Patience has to be exercised.

I’ve been strength training. It’s hard. I can think of a lot more fun things I’d rather be doing! But after a few weeks lifting weights gets easier, that is until five more pounds are added to the barbell. I grunt, sweat, grit my teeth (hey, we are talking about ten pounds here!) and want to just drop those stupid weights and quit. Sometimes I do, for a little while. But the truth is, I can’t quit. And the end result makes me stronger.

Patience is a lot like that. I’ve been grappling with one circumstance for twenty years. It is one of those “one step forward, two steps back” kind of things. And over the years the waltz has continually danced backward. I want to quit and sometimes I do. But not for long. I can’t.

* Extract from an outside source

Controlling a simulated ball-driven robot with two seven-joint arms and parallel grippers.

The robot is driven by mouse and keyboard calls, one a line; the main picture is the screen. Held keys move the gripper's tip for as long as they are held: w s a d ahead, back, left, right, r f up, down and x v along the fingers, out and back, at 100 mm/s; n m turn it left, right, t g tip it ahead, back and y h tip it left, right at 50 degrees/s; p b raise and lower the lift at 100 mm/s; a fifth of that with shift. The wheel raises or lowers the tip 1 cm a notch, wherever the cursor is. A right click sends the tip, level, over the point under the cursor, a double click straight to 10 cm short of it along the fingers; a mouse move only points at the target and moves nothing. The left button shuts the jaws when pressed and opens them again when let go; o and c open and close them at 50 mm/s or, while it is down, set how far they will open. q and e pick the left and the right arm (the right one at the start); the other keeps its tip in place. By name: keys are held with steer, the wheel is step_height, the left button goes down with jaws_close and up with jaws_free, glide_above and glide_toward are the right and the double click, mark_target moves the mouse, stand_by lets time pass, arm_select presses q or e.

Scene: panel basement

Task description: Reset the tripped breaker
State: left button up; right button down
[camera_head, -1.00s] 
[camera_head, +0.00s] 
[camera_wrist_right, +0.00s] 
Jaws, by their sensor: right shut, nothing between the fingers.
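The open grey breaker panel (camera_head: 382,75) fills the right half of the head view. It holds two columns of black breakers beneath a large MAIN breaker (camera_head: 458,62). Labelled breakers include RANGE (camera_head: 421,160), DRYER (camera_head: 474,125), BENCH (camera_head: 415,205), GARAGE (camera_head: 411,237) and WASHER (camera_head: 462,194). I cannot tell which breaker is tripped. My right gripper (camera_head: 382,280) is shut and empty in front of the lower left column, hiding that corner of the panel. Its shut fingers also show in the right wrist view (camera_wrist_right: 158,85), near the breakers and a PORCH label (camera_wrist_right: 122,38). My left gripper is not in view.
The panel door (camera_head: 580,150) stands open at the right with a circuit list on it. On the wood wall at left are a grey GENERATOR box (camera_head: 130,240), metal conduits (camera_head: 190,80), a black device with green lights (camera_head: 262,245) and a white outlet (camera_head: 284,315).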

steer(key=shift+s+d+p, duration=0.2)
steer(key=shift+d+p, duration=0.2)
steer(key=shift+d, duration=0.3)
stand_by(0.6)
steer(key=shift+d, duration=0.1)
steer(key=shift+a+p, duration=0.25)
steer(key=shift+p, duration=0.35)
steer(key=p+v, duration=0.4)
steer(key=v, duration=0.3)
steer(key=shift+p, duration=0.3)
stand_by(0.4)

I cry out, “How long will this take?” The answer? “As long as it takes.” I have a choice. Will I exercise patience and let it make me stronger? Or will I quit? Either way, just like the fig tree, it will eventually work out. The question is what will I become in the process? Will I allow my life to be darkened or deepened?

Patience is an active practice that flies in the face of circumstances. It gives us the upper hand, the victory within our souls. And remember, that is where life resides— not in our circumstances.